Saudara-saudari, 365 hari ke depan adalah anugerah Tuhan, bukan janji. Dalam kamus Gereja anugerah adalah pemberian yang masih harus dibentuk atau dipoles, sementara janji merupakan sesuatu yang sudah jadi dan siap pakai. Anugerah bukan sesuatu yang otomatis, seperti jimat. Allah memberikan kita tahun 2026 yang harus kita isi dengan karir, prestasi dan kebaikan. Allah tidak memberikan kita janji tentang prestasi, karir dan kebaikan di 2026 lalu kita tinggal menikmati. Sebagai anugerah, tahun baru perlu diaktualisasi.

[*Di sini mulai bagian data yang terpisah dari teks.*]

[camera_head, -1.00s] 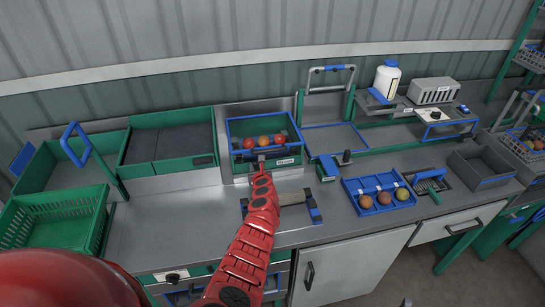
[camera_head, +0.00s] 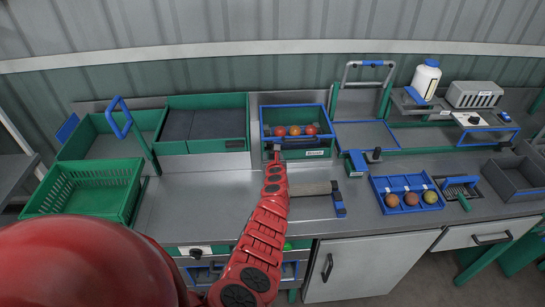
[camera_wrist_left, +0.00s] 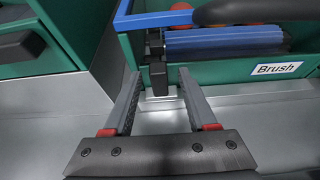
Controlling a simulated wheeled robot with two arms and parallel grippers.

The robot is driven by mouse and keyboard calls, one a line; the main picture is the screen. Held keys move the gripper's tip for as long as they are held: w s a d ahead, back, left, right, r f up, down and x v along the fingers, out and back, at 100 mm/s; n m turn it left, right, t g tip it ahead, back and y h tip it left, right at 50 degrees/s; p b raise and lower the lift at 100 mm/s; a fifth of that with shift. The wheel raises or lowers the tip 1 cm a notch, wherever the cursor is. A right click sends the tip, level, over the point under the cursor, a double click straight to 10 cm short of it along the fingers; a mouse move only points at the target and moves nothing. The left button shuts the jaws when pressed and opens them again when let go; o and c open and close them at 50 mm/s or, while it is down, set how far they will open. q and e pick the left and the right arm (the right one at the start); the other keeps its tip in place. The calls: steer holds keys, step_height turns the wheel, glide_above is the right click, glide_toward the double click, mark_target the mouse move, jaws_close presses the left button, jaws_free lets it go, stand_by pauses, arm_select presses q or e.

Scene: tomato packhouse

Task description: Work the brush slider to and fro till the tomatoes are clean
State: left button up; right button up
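The brush box (camera_head: 321,117) is green with a blue rim and holds red and orange tomatoes (camera_head: 295,130) in a row. In the left wrist view a blue roller-like bar (camera_wrist_left: 225,41) and a dark curved bar (camera_wrist_left: 255,11) cross the box front, above a "Brush" label (camera_wrist_left: 278,69). A black upright piece (camera_wrist_left: 157,77) hangs at the front left; I cannot tell whether it is the slider's handle. My left gripper (camera_head: 277,149) is at the box's front left. Its fingers (camera_wrist_left: 159,76) are open, with the black piece showing between their tips; contact is unclear. My right gripper is out of view.
A wooden-handled tool (camera_head: 314,189) lies right of my left arm. A blue tray (camera_head: 377,189) with three round fruits stands further right. The steel counter (camera_head: 185,200) is clear between basket and arm.

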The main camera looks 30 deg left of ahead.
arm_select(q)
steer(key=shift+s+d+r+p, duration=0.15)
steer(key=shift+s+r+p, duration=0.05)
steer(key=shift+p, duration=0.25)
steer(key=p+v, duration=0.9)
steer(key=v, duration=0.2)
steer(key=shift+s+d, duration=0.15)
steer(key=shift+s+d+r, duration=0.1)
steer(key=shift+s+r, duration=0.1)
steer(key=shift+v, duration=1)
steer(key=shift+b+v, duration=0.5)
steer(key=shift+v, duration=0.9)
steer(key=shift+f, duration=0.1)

Di dalam tahun 2026 ada kesempatan untuk mengembangkan kebaikan dan prestasi. Kalau kita tidak pro-aktif, malah pasif dan anti-produktif anugerah itu bisa berubah jadi keburukan. Bermalas-malasan atau betsikap anti sosial hanya akan membuat apa yang telah kita raih pada tahun 2025 bisa berbalik menjadi bencana. Nama Januari untuk bulan pertama tahun baru membawa makna simbolis tadi. Kata January berasal dari Janus, dewa Romawi yang digambarkan dengan dua wajah: satu menghadap ke belakang, satu menghadap ke depan. Simbol ini melukiskan ketidakpastian, ambivalensi, bahkan kepribadian ganda. Kita menoleh ke belakang sambil melangkah ke depan. Kita membawa kenangan, keberhasilan, dan kegagalan, sekaligus menghadapi masa depan yang belum kita ketahui.

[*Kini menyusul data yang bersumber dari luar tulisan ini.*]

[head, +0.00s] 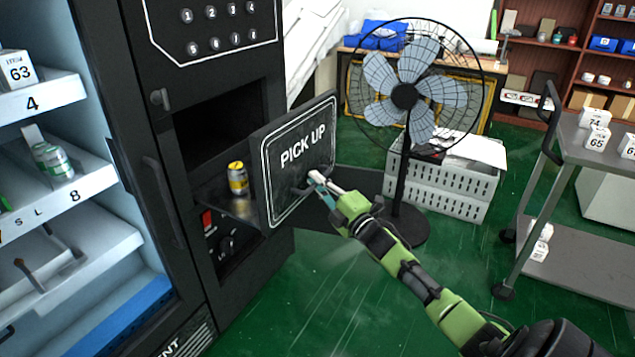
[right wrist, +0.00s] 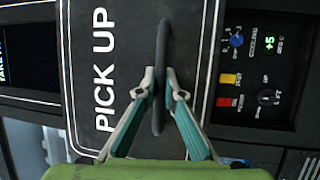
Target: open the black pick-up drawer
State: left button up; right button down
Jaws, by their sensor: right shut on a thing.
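The black pick-up drawer (head: 297,153) has a front panel lettered "PICK UP" and stands pulled out from the vending machine. Its inside shows, with a yellow can (head: 238,179) upright in it. My right gripper (head: 314,180) is at the front panel's lower right part. In the right wrist view, its two fingers (right wrist: 161,76) close from both sides on the dark bar handle (right wrist: 160,108) of the front panel (right wrist: 105,30). My left gripper is in neither view.
The vending machine (head: 150,60) has lit shelves on the left. A standing fan (head: 404,95) is behind my right gripper, with a white crate (head: 440,190) beside it. A grey cart (head: 575,205) stands at right. Green floor is open between.

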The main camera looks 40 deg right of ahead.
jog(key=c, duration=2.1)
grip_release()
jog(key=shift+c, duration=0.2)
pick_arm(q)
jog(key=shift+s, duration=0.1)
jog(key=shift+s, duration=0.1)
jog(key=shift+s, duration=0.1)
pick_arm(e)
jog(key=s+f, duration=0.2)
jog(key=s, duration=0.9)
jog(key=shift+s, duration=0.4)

Filipi 4 menegaskan bahwa ketidakpastian yang terkandung dalam nama Januari bukanlah alasan untuk hidup dalam kecemasan. Mereka yang mengisi hati dan pikirannya dengan pengajaran dan teladan Kristus tidak akan hidup dalam kebinggungan walau belum tahu apa hidup seperti apa yang akan diterima di Tahun Baru. Paulus berkata, “Bersukacitalah senantiasa dalam Tuhan” (ay. 4). Sukacita Kristen bukan lahir dari situasi yang serba pasti, tetapi dari keyakinan bahwa Tuhan menyertai perjalanan kita di setiap hari anugerah yang akan kita jalani. Tantangan, bahkan ancaman pasti ada. Itu bukan ancaman tetapi adalah rambu-rambu untuk mengasah kepekaan dan kompetensi. Peribahasa berkata: pelaut tangguh tidak terbentuk di pelabuhan yang tenang, tetapi di badai dan gelombang saat berlayar. Tahun Baru bisa bersifat ambigu, tetapi itu justru ruang untuk latihan hidup dalam jejaring yang harmonis dengan sesama akrab dengan Tuhan.

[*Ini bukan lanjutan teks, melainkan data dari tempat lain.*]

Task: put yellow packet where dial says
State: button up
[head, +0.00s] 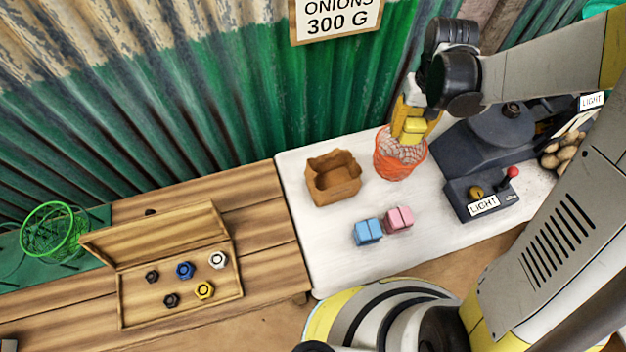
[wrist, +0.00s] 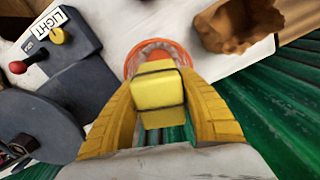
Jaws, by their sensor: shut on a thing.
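The yellow packet (head: 414,126) is held in my gripper (head: 410,133), over the orange mesh basket (head: 392,168) on the white table. In the wrist view the yellow packet (wrist: 158,92) sits between both yellow fingers, with the basket rim (wrist: 134,58) behind it. I cannot tell whether the packet is above the rim or partly inside. A dark weighing device (head: 495,140) stands right of the basket. Its front box has a LIGHT label (head: 484,206), a brass knob and a red-tipped lever. No dial reading is legible.
An open brown paper bag (head: 333,185) stands left of the basket. Blue (head: 368,232) and pink (head: 399,219) packets lie in front. A second LIGHT label (head: 591,101) is near brown lumps (head: 566,149).

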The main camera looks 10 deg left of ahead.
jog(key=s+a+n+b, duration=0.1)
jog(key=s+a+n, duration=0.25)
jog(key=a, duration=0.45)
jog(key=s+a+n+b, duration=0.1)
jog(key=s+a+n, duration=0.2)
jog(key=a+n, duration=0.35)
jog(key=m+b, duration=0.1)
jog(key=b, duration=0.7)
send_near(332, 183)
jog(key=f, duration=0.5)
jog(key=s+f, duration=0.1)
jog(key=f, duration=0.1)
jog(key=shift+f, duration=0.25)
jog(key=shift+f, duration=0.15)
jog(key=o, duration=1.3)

Tema Natal 2025 yang kita rayakan seminggu sebelum masuk bulan Januari adalah Allah hadir untuk menyelamatkan keluarga. Tema ini membenarkan bahwa ada banyak keluarga yang tidak selamat. Meskipun begitu kita tidak perlu takut karena kehadiran Tuhan yang menawarkan keselamatan bagi keluarga dan dunia. Pesan ini tidak berhenti di bulan Desember. Keselamatan yang ditawarkan Tuhan perlu dirawat agar sukacita dan damai sejahtera sungguh menjadi pengalaman nyata sepanjang tahun 2026.
Salah satu nilai dasar dalam merawat keselamatan adalah hidup dalam semangat seia-sekata, sehati-sepikir seperti yang dilakoni Yusuf dan Maria. Kondisi Maria yang hamil di luar nikah membuat Yusuf dan Maria pati berada dalam kondisi bingung dan tertekan. Namun mereka berhasil melewati tekanan karena seia-sekata sehati-sepikir. Nilai ini sangat dekat dengan kearifan lokal masyarakat Indonesia, khususnya di NTT. Suku Meto menyebutnya Nekaf Mese Ansaok Mese—satu hati, satu jiwa. Orang Pura di Alor mengenalnya sebagai Tenangeli Molenua. Di Rote disebut Ita Hatori Esa. Secara nasional kita menyebutnya: ringan sama dijinjing, berat sama dipikul. Berbantah-bantahan membuat hidup menjadi beban, bukan anugerah.

Nilai hidup sehati-sepikir seia-sekata terbukti menjaga ketahanan keluarga, kampung, dan masyarakat. Tidak ada komunitas yang bertahan lama dalam damai sejahtera tanpa kesediaan anggotanya untuk sehati, saling menopang, dan memikul beban bersama. Hal ini juga mencerminkan realitas ilahi. Bapa, Anak dan Roh Kudus adalah tiga pribadi yang hidup dalam kesatuan tak terpisahkan dalam Firman dan Karya. Perbedaan diri tidak menjadi alasan untuk berbeda ideologi dan cita-cita.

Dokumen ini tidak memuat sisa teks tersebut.